THE TASK |
Which lines have the string "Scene"? Copy all of them from the entries below.

Start INPUT MATERIAL

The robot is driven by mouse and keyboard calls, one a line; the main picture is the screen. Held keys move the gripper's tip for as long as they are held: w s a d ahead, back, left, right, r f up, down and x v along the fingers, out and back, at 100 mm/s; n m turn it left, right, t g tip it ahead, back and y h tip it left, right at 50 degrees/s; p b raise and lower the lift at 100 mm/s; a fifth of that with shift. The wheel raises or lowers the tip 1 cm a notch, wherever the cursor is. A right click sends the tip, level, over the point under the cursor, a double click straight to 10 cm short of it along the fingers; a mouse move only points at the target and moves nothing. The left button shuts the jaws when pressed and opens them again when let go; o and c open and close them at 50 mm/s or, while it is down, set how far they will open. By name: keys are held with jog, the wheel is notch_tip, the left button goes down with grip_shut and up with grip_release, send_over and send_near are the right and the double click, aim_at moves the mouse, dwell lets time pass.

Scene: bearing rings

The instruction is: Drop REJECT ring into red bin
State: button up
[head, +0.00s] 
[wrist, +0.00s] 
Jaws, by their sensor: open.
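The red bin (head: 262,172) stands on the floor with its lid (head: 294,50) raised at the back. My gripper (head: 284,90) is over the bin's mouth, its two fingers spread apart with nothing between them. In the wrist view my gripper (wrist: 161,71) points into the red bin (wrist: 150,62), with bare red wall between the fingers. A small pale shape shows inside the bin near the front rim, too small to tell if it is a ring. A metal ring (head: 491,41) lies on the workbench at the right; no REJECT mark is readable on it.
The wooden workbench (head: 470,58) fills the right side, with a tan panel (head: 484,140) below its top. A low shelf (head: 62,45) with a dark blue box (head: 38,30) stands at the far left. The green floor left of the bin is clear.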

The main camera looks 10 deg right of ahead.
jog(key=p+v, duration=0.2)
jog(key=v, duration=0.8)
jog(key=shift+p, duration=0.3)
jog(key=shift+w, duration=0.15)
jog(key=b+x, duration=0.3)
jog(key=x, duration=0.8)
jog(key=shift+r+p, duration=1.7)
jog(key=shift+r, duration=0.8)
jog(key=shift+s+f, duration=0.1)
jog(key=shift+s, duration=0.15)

End INPUT MATERIAL
Start INPUT MATERIAL

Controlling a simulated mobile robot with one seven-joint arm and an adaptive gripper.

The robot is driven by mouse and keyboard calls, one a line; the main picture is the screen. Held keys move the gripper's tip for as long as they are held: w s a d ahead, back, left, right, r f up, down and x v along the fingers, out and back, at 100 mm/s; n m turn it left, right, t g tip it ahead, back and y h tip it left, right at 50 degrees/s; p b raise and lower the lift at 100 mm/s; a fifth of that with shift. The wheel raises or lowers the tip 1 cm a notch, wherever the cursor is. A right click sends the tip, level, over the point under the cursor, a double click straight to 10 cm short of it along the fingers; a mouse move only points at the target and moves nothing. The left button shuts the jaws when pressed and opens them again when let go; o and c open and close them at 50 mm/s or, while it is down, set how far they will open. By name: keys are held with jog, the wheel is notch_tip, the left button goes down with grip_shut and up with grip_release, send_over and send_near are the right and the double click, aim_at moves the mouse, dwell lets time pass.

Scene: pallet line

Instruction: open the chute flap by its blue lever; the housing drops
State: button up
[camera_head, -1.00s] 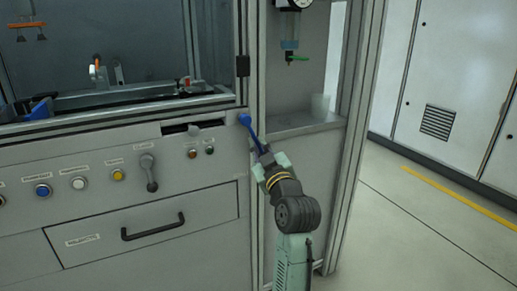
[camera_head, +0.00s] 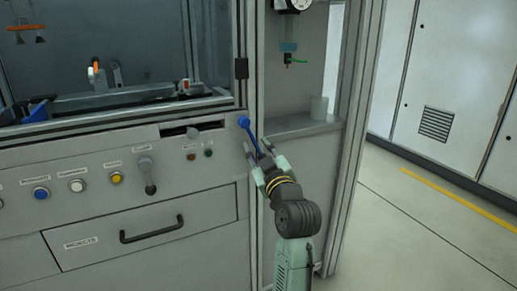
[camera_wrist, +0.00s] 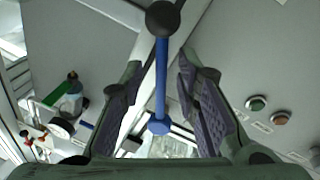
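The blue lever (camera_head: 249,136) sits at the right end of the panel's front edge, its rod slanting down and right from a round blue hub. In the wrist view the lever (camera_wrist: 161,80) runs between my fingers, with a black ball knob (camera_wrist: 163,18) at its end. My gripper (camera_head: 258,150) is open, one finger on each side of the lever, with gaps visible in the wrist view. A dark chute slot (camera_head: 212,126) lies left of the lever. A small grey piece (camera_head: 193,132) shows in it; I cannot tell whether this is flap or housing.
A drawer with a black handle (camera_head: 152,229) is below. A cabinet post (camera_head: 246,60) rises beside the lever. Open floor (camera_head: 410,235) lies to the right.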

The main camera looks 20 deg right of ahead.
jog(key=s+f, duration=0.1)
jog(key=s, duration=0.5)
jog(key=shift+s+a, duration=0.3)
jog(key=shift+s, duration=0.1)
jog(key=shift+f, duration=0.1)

End INPUT MATERIAL

FINISHED TASK |
Scene: bearing rings
Scene: pallet line

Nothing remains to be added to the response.